LeaVerou commented 3 years ago

Yeah, this is probably the most computationally intensive of all of them, by far. You could save on some memory consumption by decreasing the FOR_PRUNE constants (so the tree is pruned more) and increasing the FOR_DESCENT constants (so fewer branches are descended). Try tweaking the percents first instead of the absolute numbers. Avoid tweaking MIN_TOTAL_FOR_DESCENT unless tweaking the other three constants doesn't work. Does this help?

Does that sound ok?

It's this line that you need to change to have counts instead:

frequent[path.join(", ")] = 100 * u.total / totalRules;
rviscomi commented 3 years ago

Still no luck :(

Here's the most extreme configuration I tried:

    // Total number of rules to descend and try to extend the subset by one
    const MIN_TOTAL_FOR_DESCENT = 8;

    // Min % of rules child property appears in compared to parent combination to
    // try to extend the subset by one
    const MIN_PERCENT_FOR_DESCENT = .8;

    // Properties or combinations used this many times will be pruned
    const MAX_TOTAL_FOR_PRUNE = 2;

    // Child properties used in that many instances of the parent combination will be pruned
    const MAX_PERCENT_FOR_PRUNE = .01;

I've also restricted the input AST to 10 KB.

Do you think it's feasible to optimize this algorithm for better memory usage? Alternatively, would the results be too far skewed if we further constrain the input?
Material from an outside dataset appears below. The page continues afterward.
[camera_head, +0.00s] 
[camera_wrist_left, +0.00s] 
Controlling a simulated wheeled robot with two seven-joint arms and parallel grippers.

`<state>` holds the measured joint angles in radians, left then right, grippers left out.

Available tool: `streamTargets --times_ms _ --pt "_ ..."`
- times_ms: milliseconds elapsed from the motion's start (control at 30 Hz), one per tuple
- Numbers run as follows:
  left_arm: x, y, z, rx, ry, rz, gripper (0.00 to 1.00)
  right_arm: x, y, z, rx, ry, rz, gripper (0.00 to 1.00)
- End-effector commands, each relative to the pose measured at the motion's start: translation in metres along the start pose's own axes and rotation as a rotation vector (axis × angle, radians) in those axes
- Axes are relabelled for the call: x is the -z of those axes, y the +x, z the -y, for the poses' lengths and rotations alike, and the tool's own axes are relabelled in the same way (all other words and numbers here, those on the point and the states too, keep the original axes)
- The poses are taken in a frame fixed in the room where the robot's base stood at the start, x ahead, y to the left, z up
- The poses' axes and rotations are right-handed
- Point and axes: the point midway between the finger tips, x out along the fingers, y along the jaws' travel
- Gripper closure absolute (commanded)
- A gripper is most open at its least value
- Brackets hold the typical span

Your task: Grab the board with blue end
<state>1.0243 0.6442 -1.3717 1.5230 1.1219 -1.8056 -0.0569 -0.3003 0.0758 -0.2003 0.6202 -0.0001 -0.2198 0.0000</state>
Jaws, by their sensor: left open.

It's this line that you need to change to have counts instead:

Whoops, that's the line I changed but I copied the wrong one.

LeaVerou commented 3 years ago

I just pushed 26-property-pairs.js which is based on the earlier, naïve algorithm. That only produces pairs, but I think that should be much lighter in memory consumption. Can you try it?

rviscomi commented 3 years ago

Yes, this version works! Results here

karger commented 3 years ago

Now that you've identified the pairs, can you manually prune to the top/most interesting pairs and use that to seek noticeable triples?

rviscomi commented 3 years ago

IIUC I don't think we can draw conclusions about triples transitively. For example, property pairs A:B and B:C may be popular, but we don't know that A:C or A:B:C are popular.